In 2001 I began bunking off work every Monday to drive to Dillington House and study what some of my classmates called “The Way Of Ron”, on his ‘Distinctions’ photography course. I had already done some evening classes so it wasn’t too far in the deep end, but it required a big level of commitment to reach the exemplary standards of presentation both of photographs and written work that set Ron’s course apart from all others.
It was definitely slow photography. Every frame, from church architecture to portraiture to life study, was tripod-mounted, meter-read against a grey card, and bracketed exposure, in an effort to find negative perfection. That belt and braces approach extended to darkroom practice in the winter months, when a single print was occasionally known to need 20 or 30 sheets of expensive photographic paper to satisfy Ron’s masterful, perfectionist eye. 4 years later I had my Associateship from the Royal Photographic Society. All of which was great fun, and has stood me in very good stead, whether in the darkroom, where I was still printing until a year ago when we moved house, or currently, in Lightroom. The digital revolution in photography was beginning to take off while I was on Ron Frampton’s course which was unequivocally film and darkroom based, and was viewed with some scepticism, but the principles we learned then apply to the digital technology we nearly all use now.

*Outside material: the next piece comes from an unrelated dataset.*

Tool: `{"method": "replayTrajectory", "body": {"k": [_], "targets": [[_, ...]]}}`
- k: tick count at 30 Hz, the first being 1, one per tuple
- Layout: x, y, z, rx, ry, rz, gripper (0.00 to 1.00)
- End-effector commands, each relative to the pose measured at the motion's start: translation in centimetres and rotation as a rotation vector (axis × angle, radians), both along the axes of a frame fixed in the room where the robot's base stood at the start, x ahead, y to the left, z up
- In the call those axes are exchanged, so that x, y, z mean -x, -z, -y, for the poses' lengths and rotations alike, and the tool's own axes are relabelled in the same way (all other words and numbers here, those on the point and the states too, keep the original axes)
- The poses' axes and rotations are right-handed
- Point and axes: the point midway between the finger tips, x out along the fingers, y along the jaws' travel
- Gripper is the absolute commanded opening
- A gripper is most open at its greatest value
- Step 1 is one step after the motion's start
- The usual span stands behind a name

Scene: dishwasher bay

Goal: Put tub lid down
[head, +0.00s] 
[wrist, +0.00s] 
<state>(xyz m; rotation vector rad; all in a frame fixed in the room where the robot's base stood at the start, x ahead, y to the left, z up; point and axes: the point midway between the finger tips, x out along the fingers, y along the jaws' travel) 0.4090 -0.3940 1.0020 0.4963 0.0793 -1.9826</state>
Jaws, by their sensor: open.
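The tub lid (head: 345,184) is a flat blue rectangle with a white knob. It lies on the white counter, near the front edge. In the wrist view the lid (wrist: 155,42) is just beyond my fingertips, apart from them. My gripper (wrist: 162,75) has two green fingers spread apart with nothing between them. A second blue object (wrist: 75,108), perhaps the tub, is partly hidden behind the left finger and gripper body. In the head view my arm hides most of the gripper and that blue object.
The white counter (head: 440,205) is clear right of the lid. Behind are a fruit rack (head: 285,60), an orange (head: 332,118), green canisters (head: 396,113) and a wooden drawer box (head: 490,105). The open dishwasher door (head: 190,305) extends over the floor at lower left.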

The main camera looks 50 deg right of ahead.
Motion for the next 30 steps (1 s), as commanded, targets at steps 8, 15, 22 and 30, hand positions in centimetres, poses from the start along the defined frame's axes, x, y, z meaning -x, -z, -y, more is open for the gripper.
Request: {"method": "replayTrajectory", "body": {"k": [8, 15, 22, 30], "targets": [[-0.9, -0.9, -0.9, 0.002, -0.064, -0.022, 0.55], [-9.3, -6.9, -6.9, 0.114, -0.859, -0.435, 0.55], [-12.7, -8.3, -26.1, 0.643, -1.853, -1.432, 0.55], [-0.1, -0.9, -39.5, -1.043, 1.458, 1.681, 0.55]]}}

During that time at Dillington, we began supplying the Marshwood Vale Magazine with photos, and to cut a long story short Julia Mear and I took over the cover story role in 2009. As someone with an insatiable curiosity about people and their lives it is a bit of a dream job. I can’t imagine any other role where nosiness is so rewarded in meeting such a rich variety of real, lovely characters. I am unashamedly excited to have met people whose lives crossed some music heroes of my younger days; a person who met Bob Dylan backstage at one of his gigs, a guitarist who played with Paul McCartney, and the Pretenders, and I have shaken the hand of someone who once shook Muddy Waters’ hand. Another subject cooked Sir Lawrence Olivier’s last meal for him before he died, which took a bit of explaining, but despite being second-hand these anecdotes are memorable. Equally inspiring even without the name-dropping are the artists, actors, writers, farmers, craftspeople, musicians, restaurateurs, scientists, journalists, naturalists, and Dorset’s (probably) last hurdle-maker I’ve had the honour to meet. Some stories are very personal, some are heroic, but all are fascinating. I can’t call myself a journalist by any stretch, but despite working for a magazine I never get sent to war zones, or have to negotiate PR militia with stopwatches for access to self-obsessed celebs. There’s never an angle to anything I write. Nor do my photographs have text splashed all over them. What, as they say, is not to like.

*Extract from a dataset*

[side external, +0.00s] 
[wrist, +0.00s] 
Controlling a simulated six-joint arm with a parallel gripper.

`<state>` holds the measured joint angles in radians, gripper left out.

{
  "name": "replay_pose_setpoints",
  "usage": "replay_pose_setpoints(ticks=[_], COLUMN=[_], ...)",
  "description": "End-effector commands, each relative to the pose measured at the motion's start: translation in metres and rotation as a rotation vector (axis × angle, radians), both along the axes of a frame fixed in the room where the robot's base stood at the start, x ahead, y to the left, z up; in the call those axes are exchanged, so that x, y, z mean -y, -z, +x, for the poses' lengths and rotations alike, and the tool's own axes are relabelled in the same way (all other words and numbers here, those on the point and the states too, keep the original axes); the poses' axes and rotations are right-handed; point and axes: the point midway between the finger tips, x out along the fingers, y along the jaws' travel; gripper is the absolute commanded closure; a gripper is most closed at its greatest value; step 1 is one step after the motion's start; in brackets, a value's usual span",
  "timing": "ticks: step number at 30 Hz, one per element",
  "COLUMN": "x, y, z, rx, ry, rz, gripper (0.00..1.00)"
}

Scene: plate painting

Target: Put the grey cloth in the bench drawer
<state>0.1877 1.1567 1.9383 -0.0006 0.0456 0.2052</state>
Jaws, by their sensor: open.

I nearly always photograph people in their homes, or outside in the garden, by a shed or under a nice tree, so that during the prior “interview”, which is admittedly only a recording of a minimally directed conversation, I have one eye checking out somewhere for the only two really crucial requirements, light and background. Shifting furniture is part of the job. Natural light, especially from a north facing window, is invariably best, because it’s soft and I am of course trying to make people look their best. But there’s nearly always a compromise so I have to think on my feet, and occasionally it doesn’t work so I’ll go back, when somehow it always does. I also have to work quite fast because the period when I sense what I’m looking for is happening can be brief. “Ah, there you are”, Jane Bown would say when taking her wonderful portraits for the Observer.
The other occasionally tricky compromise is trying to ensure that three people are happy with the chosen images—me, the subject, and the editor, but I’ve never fallen out with any of them. Writing up, or transcribing the recording is the time-consuming bit, mainly because of my rubbish typing. Written in the first person, I try to make it conversational, and by including a few words and phrases verbatim, read as much as possible as if the subject was speaking. An hour of recording an interview and I’m worrying how I’ll distil it radically into 1400-odd words without omitting something the subject thought was crucial, but far better than one which fizzles out after 15 minutes.
People often ask how we select our subjects, and there is no simple answer. But recommendations are sent in, and people we meet or brush past in our lives often directly or indirectly kick off an idea. The stories are personal biographies, they are not about celebrity, and avoid promotional content. We are always looking for more. Collectively, the 100-plus stories and photographs Julia and I, and those before us, have published in the Marshwood Vale Magazine, do seem to amount to a significant reflection of a wonderfully diverse community over a number of years.